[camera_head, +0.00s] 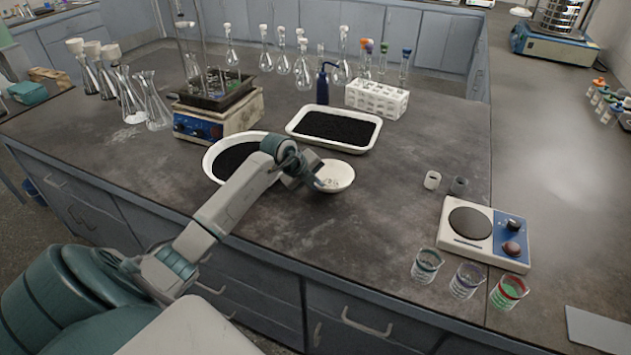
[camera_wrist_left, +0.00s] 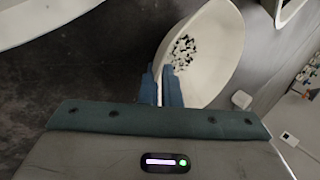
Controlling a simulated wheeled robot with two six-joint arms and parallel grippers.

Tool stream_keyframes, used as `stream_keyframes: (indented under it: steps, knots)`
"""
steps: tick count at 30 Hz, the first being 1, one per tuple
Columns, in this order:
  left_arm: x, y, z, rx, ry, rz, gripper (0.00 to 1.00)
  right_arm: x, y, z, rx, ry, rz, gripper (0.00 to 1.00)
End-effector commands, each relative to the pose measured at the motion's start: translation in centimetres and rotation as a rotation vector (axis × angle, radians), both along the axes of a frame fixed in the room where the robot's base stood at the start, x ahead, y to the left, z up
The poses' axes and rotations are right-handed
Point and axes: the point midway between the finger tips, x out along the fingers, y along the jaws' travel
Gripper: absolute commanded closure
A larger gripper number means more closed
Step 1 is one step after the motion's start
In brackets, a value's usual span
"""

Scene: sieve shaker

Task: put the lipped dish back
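The lipped dish (camera_head: 340,174) is a small white bowl near the middle of the bench in the head view. In the left wrist view the dish (camera_wrist_left: 215,65) fills the upper middle, with small dark and pale bits inside. My left gripper (camera_head: 318,183) is at the dish's left side. In the left wrist view its two blue fingers (camera_wrist_left: 160,86) are close together with the dish's near rim between them, so it looks shut on the rim. Whether the dish touches the bench is unclear. My right gripper is not in view.
A white oval basin (camera_head: 212,165) and a white tray (camera_head: 369,147), both with black material, lie left of and behind the dish. A hotplate (camera_head: 485,232), several beakers (camera_head: 467,281) and two small cylinders (camera_head: 432,180) stand right. The bench between is clear.

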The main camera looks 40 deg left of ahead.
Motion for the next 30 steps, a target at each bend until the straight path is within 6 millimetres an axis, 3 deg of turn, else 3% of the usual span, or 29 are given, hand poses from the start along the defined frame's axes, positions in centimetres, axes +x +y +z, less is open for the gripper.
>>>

Directions for this task |
Return to the listing above and set it down exactly, leaving out its pictures.

Exercise response |
[camera_head, +0.00s] 
[camera_wrist_left, +0.00s] 
Controlling a simulated wheeled robot with two six-joint arms and parallel grippers.

Tool stream_keyframes, used as `stream_keyframes: (indented under it: steps, knots)`
"""
steps: tick count at 30 Hz, the first being 1, one per tuple
Columns, in this order:
  left_arm: x, y, z, rx, ry, rz, gripper (0.00 to 1.00)
  right_arm: x, y, z, rx, ry, rz, gripper (0.00 to 1.00)
End-effector commands, each relative to the pose measured at the motion's start: translation in centimetres and rotation as a rotation vector (axis × angle, radians), both along the axes of a frame fixed in the room where the robot's base stood at the start, x ahead, y to the left, z up
The poses' axes and rotations are right-handed
Point and axes: the point midway between the finger tips, x out along the fingers, y along the jaws' travel
Gripper: absolute commanded closure
A larger gripper number means more closed
Step 1 is one step after the motion's start
In brackets, a value's usual span
"""

Scene: sieve shaker

Task: put the lipped dish back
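The lipped dish (camera_head: 340,174) is a small white bowl near the middle of the bench in the head view. In the left wrist view the dish (camera_wrist_left: 215,65) fills the upper middle, with small dark and pale bits inside. My left gripper (camera_head: 318,183) is at the dish's left side. In the left wrist view its two blue fingers (camera_wrist_left: 160,86) are close together with the dish's near rim between them, so it looks shut on the rim. Whether the dish touches the bench is unclear. My right gripper is not in view.
A white oval basin (camera_head: 212,165) and a white tray (camera_head: 369,147), both with black material, lie left of and behind the dish. A hotplate (camera_head: 485,232), several beakers (camera_head: 467,281) and two small cylinders (camera_head: 432,180) stand right. The bench between is clear.

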The main camera looks 40 deg left of ahead.
Motion for the next 30 steps, a target at each bend until the straight path is within 6 millimetres an axis, 3 deg of turn, else 3% of the usual span, or 29 are given, hand poses from the start along the defined frame's axes, positions in centimetres, axes +x +y +z, less is open for the gripper.
>>>

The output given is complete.